Deborah: So, there’s a famous picture of Johnson with a shovel… but it didn’t open until 1971. So, quite a long time from his death to the opening, but we have been celebrating John F. Kennedy ever since.

We have a resident opera company, The Washington National Opera. We have a resident symphony orchestra, The National Symphony Orchestra. We have a full season of ballet, a huge dance program, one of the largest jazz programs in the country, chamber music, contemporary music, and contemporary jazz music. We have international programming. We have spectacular theatre, musical theatre program. We have international festivals and 40 programs for education, including theatre for young audiences and all the traditional young people’s kinds of programs. We have a program every single day, 365 days a year at 6 p.m., free to the public.

Denver: Absolutely. Well, The Kennedy Center does such an amazing range of things that I sometimes wonder, Deborah, if the people in the building are even aware of all of them. Give us a snapshot, if you can, of the breadth and scope of all that you do.

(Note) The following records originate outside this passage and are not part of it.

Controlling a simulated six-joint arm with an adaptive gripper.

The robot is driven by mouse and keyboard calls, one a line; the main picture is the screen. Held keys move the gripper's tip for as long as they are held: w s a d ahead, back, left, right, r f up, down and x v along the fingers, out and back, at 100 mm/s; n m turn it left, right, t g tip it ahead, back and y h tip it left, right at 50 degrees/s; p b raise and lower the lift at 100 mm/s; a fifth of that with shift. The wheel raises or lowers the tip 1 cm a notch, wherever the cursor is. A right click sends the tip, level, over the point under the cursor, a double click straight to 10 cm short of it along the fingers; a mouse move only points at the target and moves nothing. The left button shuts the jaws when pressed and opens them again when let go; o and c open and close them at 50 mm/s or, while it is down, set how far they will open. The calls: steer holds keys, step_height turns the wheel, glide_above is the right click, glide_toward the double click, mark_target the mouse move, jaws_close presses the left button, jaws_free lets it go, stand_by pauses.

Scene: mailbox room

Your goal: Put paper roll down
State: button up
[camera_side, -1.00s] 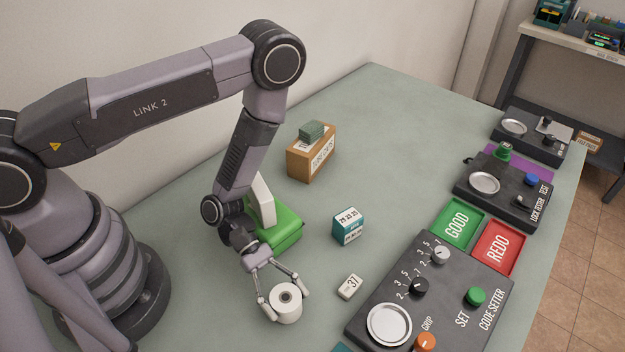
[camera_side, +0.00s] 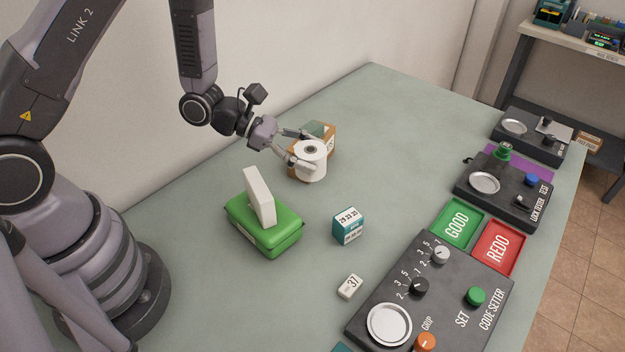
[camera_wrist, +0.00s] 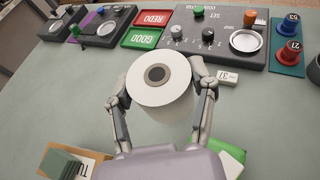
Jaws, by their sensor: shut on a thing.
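The paper roll (camera_side: 312,166) is white with a dark hollow core and stands upright between the fingers of my gripper (camera_side: 301,150). My gripper is shut on it. In the side view the roll overlaps the front of a brown cardboard box (camera_side: 327,160); I cannot tell exactly how high it is above the table. In the wrist view the roll (camera_wrist: 160,88) fills the middle, its top face toward the camera, with a finger of my gripper (camera_wrist: 162,92) on each side.
A green case (camera_side: 265,232) with a white block (camera_side: 258,196) on it stands to the left. A teal-and-white box (camera_side: 348,226) and a small white 37 tag (camera_side: 350,286) lie nearer the code setter (camera_side: 440,300). GOOD (camera_side: 457,222) and REDO (camera_side: 498,247) trays sit right. Table between is clear.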

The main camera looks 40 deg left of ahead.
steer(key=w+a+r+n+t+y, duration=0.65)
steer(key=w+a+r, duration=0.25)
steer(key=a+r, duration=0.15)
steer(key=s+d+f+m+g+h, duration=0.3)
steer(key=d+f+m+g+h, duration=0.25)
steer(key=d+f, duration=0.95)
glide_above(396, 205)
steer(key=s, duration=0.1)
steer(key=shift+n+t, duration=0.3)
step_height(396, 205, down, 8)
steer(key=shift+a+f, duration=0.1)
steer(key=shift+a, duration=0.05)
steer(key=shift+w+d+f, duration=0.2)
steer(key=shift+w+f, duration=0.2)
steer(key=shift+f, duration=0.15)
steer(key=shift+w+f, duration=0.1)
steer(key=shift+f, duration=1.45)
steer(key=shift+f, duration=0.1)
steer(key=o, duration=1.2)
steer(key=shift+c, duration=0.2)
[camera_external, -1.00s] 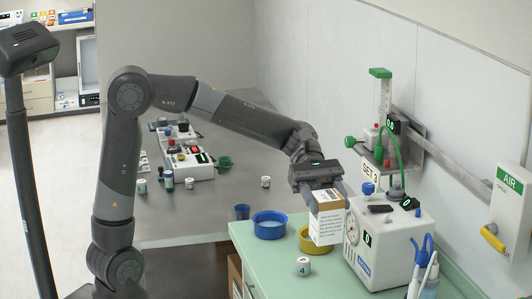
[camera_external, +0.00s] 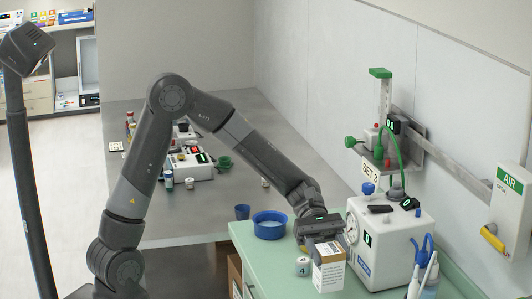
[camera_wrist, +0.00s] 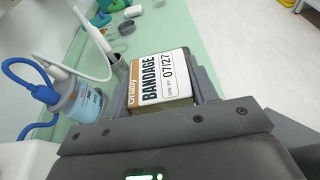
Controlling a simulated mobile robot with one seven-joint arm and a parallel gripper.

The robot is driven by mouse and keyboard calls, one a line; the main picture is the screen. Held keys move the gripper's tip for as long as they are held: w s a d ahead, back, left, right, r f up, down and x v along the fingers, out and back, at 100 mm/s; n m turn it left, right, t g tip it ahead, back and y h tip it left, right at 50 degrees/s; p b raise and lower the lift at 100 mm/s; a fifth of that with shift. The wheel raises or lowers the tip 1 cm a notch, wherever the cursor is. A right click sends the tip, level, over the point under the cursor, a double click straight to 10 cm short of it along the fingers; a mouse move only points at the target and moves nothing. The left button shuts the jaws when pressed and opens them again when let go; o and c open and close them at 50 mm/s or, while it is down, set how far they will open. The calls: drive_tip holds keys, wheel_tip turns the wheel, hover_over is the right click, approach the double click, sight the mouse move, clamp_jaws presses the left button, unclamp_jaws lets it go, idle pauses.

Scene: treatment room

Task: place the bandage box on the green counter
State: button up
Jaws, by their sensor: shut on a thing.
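The bandage box (camera_external: 329,272) is a white and brown carton. In the external view it is upright at or just above the green counter (camera_external: 291,276); I cannot tell whether its bottom touches. My gripper (camera_external: 319,236) is shut on its upper part from above. In the wrist view the box (camera_wrist: 160,78), its label reading BANDAGE 07/27, sits between the fingers of my gripper (camera_wrist: 165,95). The green counter (camera_wrist: 195,45) shows beyond it.
A white device (camera_external: 390,243) with a gauge stands close right of the box. A blue bowl (camera_external: 269,225) is behind on the left. The counter's front left is bare.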

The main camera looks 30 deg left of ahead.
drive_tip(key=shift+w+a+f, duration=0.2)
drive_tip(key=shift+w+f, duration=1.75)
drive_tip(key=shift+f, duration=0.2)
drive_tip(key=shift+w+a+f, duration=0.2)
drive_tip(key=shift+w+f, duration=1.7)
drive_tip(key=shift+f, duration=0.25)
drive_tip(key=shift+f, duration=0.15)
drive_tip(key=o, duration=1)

Deborah: It is something that until you have lived and worked in D.C. and at The Kennedy Center for a period of time, you can’t really grasp. At the moment, and I say that because we’re expanding our footprint, but today, we have nine performance spaces. Three are major, large venues — from a concert hall of 2,300 to an opera house of 2,100 to a small theatre with 350 seats. But we also have very informal black box spaces…ones that can transform into other spaces.

We have a resident opera company – The Washington National Opera. We have a resident symphony orchestra – The National Symphony Orchestra. We have a full season of ballet, a huge dance program, one of the largest jazz programs in the country, chamber music, contemporary music, and contemporary jazz music. We have international programming. We have spectacular theatre, musical theatre program. We have international festivals and 40 programs for education, including theatre for young audiences and all the traditional young people’s kinds of programs. We have a program every single day, 365 days a year at 6 p.m., free to the public.

Denver: Oh, wow.

Deborah: So, we are really for everybody. Just recently, we expanded all of that programming to now include a major comedy season and just added hip-hop to our regular programming. So in addition to all of what you expect at a performing arts center, we’ve added to really complement what we already have, but also in response to what we have learned from our audiences what they’re interested in.

So, we’re thrilled with the expansion of our programming in this way, and we believe there is something for everybody at the John F. Kennedy Center for the Performing Arts as he would want it to be.

Denver: Sounds that way to me. A lot of institutions rolled into one. Speaking of John Kennedy, it was earlier this year… I think it was May 29 that we commemorated the 100th anniversary of his birth.  It certainly was the time for your organization to reflect and recommit to the original vision of The Kennedy Center. What were some of the things that came out of that, Deborah?

Deborah: Anniversaries are great moments for reflecting on the legacy of an individual, and performing arts organizations frequently do that around big dates of some sort. So, think of having a celebration around Mozart or Dvořák or Beethoven or a choreographer or a playwright.

Denver: Bernstein next year, right?

Deborah: And for us now, Leonard Bernstein. And so when it came to the concept of coming up to the 100th anniversary of John F. Kennedy, we thought, “Okay, well, the library is going to do something…” The Kennedy name is everywhere around our world. What will a performing arts center do for a president? We can’t really speak to his legacy per se in terms of his specific actions, but what we could do is celebrate what he stood for: What were his ideals? What do we think of when you think of John F. Kennedy?

And so we decided to build our programming and our celebration of John F. Kennedy around what he stood for and his ideals. So, our team thought about this at great length, did a lot of reading and research and came up with a concept of celebrating his ideals of service, courage, freedom, justice. And then, after we spoke to the family to review this, to make sure we were on point, we added gratitude because that was really about who they were as a family and who John F. Kennedy was.

So, building on those kinds of ideals, what do programmers do? We had such creativity from our really brilliant programmers. We did programs around Cesar Chavez. We did the operas Dead Man Walking and Champion. We commissioned a new dance work. We featured a whole program of repertoire and commissioned a new work from our composer and resident, Mason Bates, who used the words of John F. Kennedy and Walt Whitman to envision what a future would look like with John F. Kennedy, and it was really fantastic. So, a lot of creativity in all of the art forms.

On the weekend, which happened to be Memorial Day, we had a fantastic huge open house with just wild things happening. Dancers… the great dance group, Bandaloop, dancing on the side of the building, and every kind of art and theater and music in all of the spaces around the building. So we had 15,000 visitors over one day on Memorial Day weekend. And then on the day itself, we had a beautiful sort of retrospective of who he was — videos, language, music, reflections on who he was and his words themselves. It was really a wonderful way for us to really bring John F. Kennedy back to life in a very real, tangible way.

When you are the living memorial to a fallen president, sometimes, as we who walk around the building all the time, might take it for granted. And we really wanted to remind people about the fact that the Kennedy Center is a memorial to President Kennedy and why. Why would a performing arts center be named after a president? And this was a great opportunity for us. We’re really excited about this as really, frankly an ongoing approach to our programming.